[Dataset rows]
______________________________
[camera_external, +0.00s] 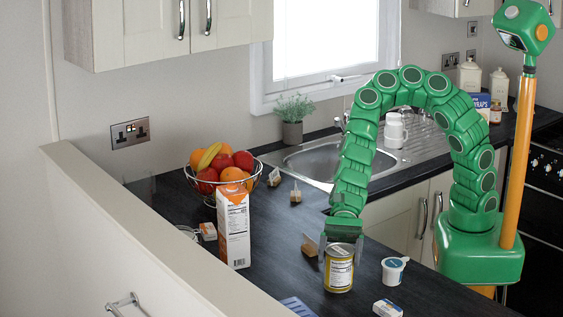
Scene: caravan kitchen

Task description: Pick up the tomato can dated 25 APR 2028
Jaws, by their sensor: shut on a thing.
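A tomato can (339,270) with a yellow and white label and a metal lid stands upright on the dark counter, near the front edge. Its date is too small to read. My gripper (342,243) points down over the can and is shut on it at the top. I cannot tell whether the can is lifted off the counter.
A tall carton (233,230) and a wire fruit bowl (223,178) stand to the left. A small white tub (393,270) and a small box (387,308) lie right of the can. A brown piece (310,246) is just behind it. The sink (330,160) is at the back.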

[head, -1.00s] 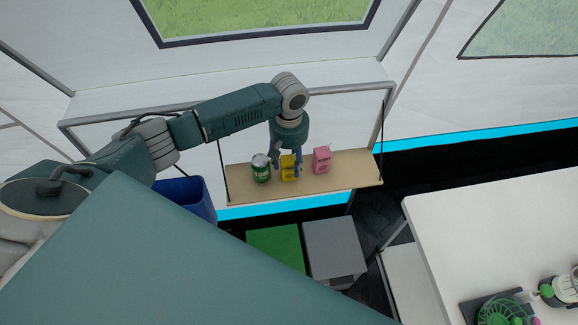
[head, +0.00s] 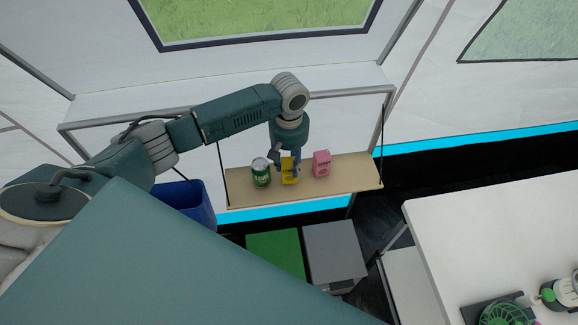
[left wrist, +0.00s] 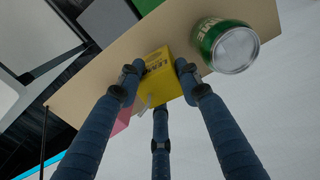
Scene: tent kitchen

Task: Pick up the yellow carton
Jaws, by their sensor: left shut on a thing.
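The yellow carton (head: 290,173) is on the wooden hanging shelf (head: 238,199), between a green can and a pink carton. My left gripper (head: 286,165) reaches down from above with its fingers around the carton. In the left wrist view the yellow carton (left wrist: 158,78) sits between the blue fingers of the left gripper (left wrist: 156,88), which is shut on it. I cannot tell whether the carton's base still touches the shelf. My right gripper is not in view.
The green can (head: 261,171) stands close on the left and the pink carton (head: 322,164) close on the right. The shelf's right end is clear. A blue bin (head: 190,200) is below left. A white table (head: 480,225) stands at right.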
______________________________
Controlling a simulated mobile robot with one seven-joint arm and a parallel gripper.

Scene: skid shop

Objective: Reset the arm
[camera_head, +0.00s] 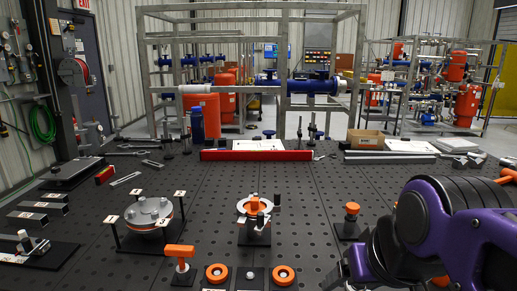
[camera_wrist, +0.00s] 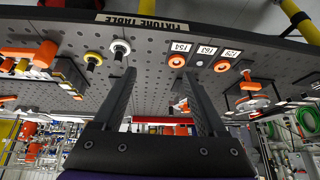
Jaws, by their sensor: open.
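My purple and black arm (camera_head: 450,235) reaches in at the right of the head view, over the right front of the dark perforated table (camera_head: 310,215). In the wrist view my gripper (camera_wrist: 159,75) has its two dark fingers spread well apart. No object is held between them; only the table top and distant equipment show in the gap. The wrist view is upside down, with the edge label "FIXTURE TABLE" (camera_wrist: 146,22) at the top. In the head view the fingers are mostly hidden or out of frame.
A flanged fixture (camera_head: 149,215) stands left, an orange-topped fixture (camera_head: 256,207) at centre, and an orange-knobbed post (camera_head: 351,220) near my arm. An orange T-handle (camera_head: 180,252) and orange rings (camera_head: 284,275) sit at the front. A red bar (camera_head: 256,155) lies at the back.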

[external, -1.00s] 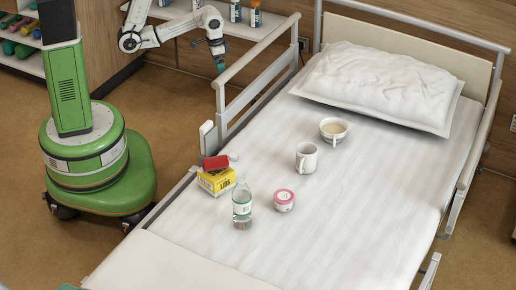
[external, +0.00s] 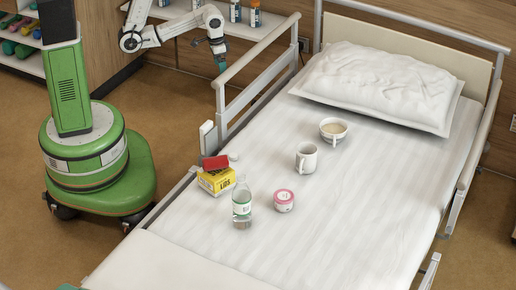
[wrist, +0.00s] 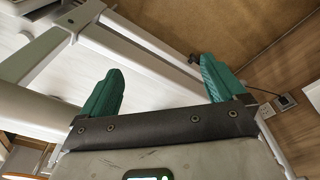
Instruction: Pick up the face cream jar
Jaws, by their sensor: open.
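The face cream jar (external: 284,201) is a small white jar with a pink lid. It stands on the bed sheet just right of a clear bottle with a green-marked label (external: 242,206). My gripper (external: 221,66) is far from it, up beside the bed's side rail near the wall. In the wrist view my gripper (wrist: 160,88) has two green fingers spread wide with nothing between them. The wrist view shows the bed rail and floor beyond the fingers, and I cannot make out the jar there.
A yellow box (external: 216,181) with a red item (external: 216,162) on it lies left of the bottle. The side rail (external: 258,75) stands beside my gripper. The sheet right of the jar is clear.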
______________________________
Your task is to reproduce only the lines from the one with "[camera_head, +0.00s]" through the one with "Instruction: Pick up the face cream jar", keeping both ends. Skip every picture.

[camera_head, +0.00s] 
[camera_wrist, +0.00s] 
Jaws, by their sensor: open.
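My purple and black arm (camera_head: 450,235) reaches in at the right of the head view, over the right front of the dark perforated table (camera_head: 310,215). In the wrist view my gripper (camera_wrist: 159,75) has its two dark fingers spread well apart. No object is held between them; only the table top and distant equipment show in the gap. The wrist view is upside down, with the edge label "FIXTURE TABLE" (camera_wrist: 146,22) at the top. In the head view the fingers are mostly hidden or out of frame.
A flanged fixture (camera_head: 149,215) stands left, an orange-topped fixture (camera_head: 256,207) at centre, and an orange-knobbed post (camera_head: 351,220) near my arm. An orange T-handle (camera_head: 180,252) and orange rings (camera_head: 284,275) sit at the front. A red bar (camera_head: 256,155) lies at the back.

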[external, -1.00s] 
[external, +0.00s] 
[wrist, +0.00s] 
Instruction: Pick up the face cream jar

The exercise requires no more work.